Task brief: Extract, word for word, every line from the one containing "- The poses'" through the one containing "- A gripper", with both end lines kept.

Provided material:
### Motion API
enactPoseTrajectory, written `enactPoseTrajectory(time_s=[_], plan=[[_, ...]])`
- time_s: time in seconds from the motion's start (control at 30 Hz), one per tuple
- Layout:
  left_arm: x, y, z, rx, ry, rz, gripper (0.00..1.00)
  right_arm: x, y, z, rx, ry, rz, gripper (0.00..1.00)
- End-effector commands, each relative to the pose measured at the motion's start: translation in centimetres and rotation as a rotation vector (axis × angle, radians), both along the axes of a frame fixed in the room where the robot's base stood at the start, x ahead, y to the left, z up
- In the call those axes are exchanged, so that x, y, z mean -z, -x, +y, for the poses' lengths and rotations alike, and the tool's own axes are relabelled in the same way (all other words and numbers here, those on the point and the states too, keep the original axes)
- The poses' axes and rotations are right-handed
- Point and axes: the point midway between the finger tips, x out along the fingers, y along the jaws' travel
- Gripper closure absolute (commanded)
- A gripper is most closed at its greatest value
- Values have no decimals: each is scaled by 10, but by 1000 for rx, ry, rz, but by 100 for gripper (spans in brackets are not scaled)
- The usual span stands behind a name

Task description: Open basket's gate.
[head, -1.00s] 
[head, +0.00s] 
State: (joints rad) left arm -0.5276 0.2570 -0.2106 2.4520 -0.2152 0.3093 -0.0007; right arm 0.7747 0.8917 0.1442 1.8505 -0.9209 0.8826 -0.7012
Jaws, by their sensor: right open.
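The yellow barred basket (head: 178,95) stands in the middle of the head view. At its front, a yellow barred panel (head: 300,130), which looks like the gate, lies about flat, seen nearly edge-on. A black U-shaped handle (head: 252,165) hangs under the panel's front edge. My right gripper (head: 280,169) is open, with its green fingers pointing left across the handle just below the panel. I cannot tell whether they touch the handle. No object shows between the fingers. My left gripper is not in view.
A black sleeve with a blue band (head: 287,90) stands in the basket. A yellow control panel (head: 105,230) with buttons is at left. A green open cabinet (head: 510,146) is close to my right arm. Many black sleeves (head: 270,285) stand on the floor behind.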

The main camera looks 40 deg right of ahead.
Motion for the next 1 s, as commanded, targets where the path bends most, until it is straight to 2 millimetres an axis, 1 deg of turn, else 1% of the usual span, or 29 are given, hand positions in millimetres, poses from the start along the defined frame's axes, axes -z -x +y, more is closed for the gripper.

Response to the exercise:
- The poses' axes and rotations are right-handed
- Point and axes: the point midway between the finger tips, x out along the fingers, y along the jaws' travel
- Gripper closure absolute (commanded)
- A gripper is most closed at its greatest value

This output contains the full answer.